begin SUPPLIED MATERIAL
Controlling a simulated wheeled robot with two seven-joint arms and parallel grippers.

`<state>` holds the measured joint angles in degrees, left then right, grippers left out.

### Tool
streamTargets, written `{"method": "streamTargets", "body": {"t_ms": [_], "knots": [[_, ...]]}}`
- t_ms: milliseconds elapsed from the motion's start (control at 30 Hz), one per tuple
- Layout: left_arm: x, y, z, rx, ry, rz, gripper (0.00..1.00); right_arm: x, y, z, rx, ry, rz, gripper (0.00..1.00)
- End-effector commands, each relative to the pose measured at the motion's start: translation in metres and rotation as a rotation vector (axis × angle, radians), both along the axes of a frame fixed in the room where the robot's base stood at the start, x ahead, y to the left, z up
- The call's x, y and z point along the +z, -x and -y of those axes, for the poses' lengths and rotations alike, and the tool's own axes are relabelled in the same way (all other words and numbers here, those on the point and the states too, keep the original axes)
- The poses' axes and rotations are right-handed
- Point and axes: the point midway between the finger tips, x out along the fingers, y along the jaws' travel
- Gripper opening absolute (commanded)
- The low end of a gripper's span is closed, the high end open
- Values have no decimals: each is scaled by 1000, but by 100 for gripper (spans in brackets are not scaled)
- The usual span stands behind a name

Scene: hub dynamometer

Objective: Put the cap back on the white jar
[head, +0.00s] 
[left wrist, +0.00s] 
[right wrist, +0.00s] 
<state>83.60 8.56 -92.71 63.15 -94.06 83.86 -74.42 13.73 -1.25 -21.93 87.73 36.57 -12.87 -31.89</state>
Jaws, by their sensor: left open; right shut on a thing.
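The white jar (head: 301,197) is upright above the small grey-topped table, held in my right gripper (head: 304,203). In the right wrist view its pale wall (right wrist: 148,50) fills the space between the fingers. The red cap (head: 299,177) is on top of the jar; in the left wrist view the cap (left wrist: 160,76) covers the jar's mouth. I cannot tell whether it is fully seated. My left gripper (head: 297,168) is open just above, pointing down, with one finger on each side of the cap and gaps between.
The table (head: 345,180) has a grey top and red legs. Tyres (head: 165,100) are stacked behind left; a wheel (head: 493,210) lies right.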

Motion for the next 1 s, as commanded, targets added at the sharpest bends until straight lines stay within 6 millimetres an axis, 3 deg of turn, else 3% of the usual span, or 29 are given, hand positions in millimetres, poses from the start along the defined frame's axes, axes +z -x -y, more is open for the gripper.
end SUPPLIED MATERIAL
* [TASK TO CARRY OUT] Using the data above, restate word for word the lines from its opening line through the line that contains "- The poses'", and no more.

* [OUTPUT]
Controlling a simulated wheeled robot with two seven-joint arms and parallel grippers.

`<state>` holds the measured joint angles in degrees, left then right, grippers left out.

### Tool
streamTargets, written `{"method": "streamTargets", "body": {"t_ms": [_], "knots": [[_, ...]]}}`
- t_ms: milliseconds elapsed from the motion's start (control at 30 Hz), one per tuple
- Layout: left_arm: x, y, z, rx, ry, rz, gripper (0.00..1.00); right_arm: x, y, z, rx, ry, rz, gripper (0.00..1.00)
- End-effector commands, each relative to the pose measured at the motion's start: translation in metres and rotation as a rotation vector (axis × angle, radians), both along the axes of a frame fixed in the room where the robot's base stood at the start, x ahead, y to the left, z up
- The call's x, y and z point along the +z, -x and -y of those axes, for the poses' lengths and rotations alike, and the tool's own axes are relabelled in the same way (all other words and numbers here, those on the point and the states too, keep the original axes)
- The poses' axes and rotations are right-handed

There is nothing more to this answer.